>> start Material
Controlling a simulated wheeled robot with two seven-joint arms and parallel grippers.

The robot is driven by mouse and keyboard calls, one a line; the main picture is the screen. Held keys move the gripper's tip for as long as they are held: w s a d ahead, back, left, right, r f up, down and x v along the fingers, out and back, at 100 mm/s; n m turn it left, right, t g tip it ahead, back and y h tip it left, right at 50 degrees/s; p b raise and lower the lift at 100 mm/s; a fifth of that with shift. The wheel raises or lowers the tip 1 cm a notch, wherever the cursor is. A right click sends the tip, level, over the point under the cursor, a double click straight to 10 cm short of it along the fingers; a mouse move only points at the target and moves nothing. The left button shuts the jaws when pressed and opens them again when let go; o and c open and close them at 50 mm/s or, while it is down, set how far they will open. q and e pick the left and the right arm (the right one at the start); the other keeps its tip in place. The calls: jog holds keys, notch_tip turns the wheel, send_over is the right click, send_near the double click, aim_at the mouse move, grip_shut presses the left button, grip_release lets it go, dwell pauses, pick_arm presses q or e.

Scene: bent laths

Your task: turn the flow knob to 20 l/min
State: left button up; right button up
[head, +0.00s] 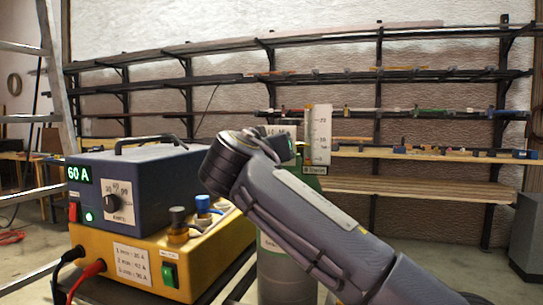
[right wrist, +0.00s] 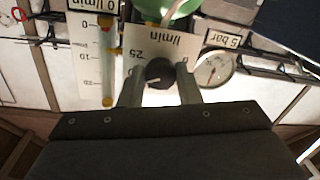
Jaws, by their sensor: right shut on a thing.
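The flow knob (right wrist: 159,74) is black and round with a pale pointer mark, on a light plate (right wrist: 138,45) marked "l/min" and "25", seen upside down. The pointer lies toward the left of the picture; its exact reading is unclear. My right gripper (right wrist: 159,84) is shut on the knob, one finger on each side. A flow tube with a scale (right wrist: 106,65) stands left of the knob; it also shows in the head view (head: 318,140). In the head view my right arm hides the knob and gripper. My left gripper is not in view.
A round gauge (right wrist: 213,69) sits right of the knob, by a "5 bar" label. In the head view, a grey cylinder (head: 272,280) stands behind my arm. A blue box (head: 140,185) reading 60 A rests on a yellow unit (head: 135,265). Wall racks (head: 420,155) stand behind.

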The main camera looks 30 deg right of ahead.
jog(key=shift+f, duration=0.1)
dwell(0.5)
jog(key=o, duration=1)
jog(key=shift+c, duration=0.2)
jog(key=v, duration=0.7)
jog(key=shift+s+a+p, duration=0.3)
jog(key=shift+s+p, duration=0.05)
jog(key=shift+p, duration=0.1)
>> end Material
__What you will do__
Quote word for word only the lines above from the one containing "Scene: bent laths" through the one containing "[right wrist, +0.00s]". Pictures stay out of your copy.

__Output for this task__
Scene: bent laths

Your task: turn the flow knob to 20 l/min
State: left button up; right button up
[head, +0.00s] 
[right wrist, +0.00s] 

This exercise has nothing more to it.